3月17日,97歲的李兆基去世。一代地產大亨的傳奇,以相對完滿的方式落了幕。至此,香港商界“四大天王”,已經離世三人。唯有李嘉誠,還深陷輿論的漩渦。
這一次,依然是有關“大撤退”。3月4日,李嘉誠再度悄然出手,將其遍佈全球的43個港口,打包賣給了與美國政府密切共生的資管集團——貝萊德。時值川普宣佈想要奪取巴拿馬運河,號稱“不能讓中國染指這條戰略水道”,作為焦點的兩個巴拿馬港口,自然引起了廣泛關注和爭議。

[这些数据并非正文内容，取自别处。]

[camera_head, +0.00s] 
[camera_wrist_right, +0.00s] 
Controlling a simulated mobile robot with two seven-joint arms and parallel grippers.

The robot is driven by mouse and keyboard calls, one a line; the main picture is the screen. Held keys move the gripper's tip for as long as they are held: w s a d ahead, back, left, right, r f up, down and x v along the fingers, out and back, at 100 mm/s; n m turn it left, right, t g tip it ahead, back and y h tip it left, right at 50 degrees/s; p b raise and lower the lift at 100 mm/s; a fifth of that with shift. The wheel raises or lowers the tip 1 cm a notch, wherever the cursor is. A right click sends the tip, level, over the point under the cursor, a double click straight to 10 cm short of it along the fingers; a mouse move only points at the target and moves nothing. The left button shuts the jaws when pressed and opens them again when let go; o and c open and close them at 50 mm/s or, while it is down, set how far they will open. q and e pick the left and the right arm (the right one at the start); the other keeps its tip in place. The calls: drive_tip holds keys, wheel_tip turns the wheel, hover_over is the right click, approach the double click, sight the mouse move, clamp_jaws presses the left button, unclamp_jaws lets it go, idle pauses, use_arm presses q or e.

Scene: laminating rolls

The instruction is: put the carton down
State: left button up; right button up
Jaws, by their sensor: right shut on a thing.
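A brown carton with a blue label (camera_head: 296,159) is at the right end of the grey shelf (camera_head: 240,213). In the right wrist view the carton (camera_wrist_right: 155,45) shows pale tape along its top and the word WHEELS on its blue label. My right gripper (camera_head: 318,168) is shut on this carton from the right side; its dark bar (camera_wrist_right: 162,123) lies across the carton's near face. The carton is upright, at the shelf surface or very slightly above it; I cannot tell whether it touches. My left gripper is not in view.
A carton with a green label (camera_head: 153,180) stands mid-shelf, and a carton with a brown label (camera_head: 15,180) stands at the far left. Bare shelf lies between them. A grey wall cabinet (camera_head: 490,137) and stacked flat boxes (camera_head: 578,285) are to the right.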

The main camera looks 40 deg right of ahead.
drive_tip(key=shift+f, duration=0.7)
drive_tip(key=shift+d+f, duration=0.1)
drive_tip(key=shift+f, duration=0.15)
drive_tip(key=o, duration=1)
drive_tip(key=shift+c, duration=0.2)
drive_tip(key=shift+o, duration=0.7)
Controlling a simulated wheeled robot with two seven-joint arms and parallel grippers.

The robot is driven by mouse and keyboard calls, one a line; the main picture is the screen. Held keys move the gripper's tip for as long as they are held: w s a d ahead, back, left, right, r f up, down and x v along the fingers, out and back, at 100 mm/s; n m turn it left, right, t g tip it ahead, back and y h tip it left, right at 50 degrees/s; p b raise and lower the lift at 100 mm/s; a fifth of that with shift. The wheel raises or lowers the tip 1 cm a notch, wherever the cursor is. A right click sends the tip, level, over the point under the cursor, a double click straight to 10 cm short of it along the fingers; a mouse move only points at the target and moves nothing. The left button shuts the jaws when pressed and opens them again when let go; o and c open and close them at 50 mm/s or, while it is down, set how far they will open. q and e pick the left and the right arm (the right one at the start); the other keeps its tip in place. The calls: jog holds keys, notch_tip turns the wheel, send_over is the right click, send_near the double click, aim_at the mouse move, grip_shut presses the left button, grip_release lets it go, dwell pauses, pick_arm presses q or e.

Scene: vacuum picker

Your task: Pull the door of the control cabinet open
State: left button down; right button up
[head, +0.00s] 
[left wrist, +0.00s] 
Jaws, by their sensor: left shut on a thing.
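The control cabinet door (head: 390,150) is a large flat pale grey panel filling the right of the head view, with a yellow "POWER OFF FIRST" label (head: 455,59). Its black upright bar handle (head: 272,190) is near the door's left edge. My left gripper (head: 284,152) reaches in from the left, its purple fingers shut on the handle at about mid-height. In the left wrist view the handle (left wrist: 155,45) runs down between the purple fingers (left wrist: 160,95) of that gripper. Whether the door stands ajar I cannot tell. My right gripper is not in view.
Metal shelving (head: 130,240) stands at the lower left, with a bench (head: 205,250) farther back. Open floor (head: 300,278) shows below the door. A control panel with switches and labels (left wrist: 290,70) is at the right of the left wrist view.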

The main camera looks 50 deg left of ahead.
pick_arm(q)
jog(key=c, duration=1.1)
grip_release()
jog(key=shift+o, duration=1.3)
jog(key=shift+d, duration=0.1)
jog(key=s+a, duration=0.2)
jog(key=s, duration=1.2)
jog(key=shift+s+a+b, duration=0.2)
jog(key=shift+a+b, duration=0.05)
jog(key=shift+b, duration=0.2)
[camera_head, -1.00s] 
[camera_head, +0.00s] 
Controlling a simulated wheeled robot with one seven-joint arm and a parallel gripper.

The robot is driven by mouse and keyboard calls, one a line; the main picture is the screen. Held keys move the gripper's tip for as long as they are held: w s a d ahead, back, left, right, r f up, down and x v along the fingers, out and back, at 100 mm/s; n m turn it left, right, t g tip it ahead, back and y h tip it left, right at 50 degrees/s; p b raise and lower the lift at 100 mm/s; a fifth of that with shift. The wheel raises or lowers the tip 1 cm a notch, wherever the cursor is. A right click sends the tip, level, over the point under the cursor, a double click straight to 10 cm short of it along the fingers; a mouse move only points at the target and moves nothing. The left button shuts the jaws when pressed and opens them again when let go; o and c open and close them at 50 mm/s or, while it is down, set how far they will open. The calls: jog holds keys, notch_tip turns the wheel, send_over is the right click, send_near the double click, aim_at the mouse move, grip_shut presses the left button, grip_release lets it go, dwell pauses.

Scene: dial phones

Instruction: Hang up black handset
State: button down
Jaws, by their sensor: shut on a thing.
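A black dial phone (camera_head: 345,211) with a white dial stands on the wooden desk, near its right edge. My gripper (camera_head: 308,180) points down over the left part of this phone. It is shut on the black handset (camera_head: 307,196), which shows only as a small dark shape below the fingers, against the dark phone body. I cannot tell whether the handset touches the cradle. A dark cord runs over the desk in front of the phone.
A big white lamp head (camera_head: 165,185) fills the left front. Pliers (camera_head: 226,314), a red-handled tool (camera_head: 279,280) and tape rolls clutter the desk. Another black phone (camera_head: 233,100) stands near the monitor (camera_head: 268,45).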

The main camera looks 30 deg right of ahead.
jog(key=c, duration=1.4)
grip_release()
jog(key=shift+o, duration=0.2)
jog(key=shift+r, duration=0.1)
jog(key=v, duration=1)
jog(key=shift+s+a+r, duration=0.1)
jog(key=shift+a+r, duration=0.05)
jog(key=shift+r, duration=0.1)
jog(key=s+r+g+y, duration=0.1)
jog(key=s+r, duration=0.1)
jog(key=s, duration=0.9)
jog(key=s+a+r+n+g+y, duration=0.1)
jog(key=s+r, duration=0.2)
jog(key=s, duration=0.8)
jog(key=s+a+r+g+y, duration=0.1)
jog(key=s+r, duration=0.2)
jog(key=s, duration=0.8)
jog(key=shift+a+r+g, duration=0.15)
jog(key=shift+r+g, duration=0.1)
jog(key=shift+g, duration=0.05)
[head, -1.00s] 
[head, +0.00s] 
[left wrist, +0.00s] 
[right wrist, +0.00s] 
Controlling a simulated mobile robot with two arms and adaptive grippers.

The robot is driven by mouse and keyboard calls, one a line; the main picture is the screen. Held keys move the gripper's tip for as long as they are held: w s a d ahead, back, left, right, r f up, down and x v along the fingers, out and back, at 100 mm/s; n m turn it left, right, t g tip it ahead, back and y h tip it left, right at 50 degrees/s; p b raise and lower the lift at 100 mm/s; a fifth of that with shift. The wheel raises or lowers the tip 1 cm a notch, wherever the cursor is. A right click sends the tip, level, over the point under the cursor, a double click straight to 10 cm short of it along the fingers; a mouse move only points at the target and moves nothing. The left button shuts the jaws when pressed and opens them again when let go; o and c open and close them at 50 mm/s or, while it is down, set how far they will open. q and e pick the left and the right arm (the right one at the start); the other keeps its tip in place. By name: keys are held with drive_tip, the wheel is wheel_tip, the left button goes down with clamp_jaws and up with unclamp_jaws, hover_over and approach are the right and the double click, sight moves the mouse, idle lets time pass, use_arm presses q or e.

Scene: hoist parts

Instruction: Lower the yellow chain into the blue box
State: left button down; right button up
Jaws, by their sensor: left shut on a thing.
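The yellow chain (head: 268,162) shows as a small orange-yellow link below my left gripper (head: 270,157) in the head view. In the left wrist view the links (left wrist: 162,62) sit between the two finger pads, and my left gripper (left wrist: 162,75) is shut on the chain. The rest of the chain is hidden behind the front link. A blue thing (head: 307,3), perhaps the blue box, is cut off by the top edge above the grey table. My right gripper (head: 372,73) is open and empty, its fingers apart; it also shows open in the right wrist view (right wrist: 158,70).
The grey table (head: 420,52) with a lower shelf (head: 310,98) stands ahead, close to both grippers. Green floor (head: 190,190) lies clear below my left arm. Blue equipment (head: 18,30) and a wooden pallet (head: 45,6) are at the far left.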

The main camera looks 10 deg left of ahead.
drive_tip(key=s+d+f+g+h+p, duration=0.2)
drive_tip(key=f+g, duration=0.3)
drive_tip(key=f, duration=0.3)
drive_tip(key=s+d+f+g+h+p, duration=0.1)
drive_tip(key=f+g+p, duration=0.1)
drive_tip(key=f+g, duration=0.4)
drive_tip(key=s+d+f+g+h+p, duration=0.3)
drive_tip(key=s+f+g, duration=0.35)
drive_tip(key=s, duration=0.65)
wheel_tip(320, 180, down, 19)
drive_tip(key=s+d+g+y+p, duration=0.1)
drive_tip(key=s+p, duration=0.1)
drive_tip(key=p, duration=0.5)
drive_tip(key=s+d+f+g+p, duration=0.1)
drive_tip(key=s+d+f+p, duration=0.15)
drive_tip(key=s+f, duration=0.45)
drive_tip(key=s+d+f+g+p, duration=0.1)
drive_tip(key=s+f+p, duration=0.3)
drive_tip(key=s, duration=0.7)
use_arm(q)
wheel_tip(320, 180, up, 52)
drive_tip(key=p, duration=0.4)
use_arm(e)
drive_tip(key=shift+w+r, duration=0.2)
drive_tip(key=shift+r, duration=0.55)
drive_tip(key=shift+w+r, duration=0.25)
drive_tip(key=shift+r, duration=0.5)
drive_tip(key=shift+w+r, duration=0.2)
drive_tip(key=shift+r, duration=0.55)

巴拿馬人曾調侃說,巴拿馬沒有國家利益,只有個人利益。李嘉誠方面也在傳遞這個訊號:在商言商,讓生意歸生意,讓政治歸政治。長江和記實業(下稱長和)的新聞稿也談到,這項交易是純商業性質,與政治新聞無關。但川普顯然不這麼看,長和公佈消息十小時後,川普就宣佈了“勝利”,“美國政府將收回巴拿馬運河”。
拋開賣港口影響幾何不談,幾十年來,李嘉誠不斷抄底又賣出,無不與政治局勢的風起雲湧息息相關。在國際博弈修羅場的巴拿馬,說與政治新聞無關,那多少有點揣著明白裝糊塗。
新加坡第一任總理李光耀評價香港和李嘉誠:“你看香港有什麼?地產商和投資者。李嘉誠有什麼暢銷全球的產品麼?沒有,他只是收購地產、港口、零售業、通訊公司。”
對於李嘉誠這一代香港富商來說,時勢,即是生意,那裡有局勢波動和突變,那裡就是他們做生意的地方。不少媒體對比他與霍英東多麼不同,的確,兩人有相似的發跡之路,但卻走上了截然不同的道路,一切皆因歷史大勢中的不同選擇。
從這個角度講,時勢,即是命運。
李嘉誠這一代香港富商,故事大多是相似的,卻又因個人抉擇,走向截然不同的境地。
他們生於動亂時代,發跡前有著相似的人生際遇:亂世漂泊,親人離世,艱難求學,在父輩言傳身教中培養了商業嗅覺。英商集團的潰敗,給了他們從不同管道賺取第一桶金的機會。他們在戰後崛起,低價收購大片土地,建住宅或發展物業收租,經營酒店、港口、碼頭及超市藥店;靠著政府特許產業,進軍賭場、電力、通訊、能源,然後形成壟斷。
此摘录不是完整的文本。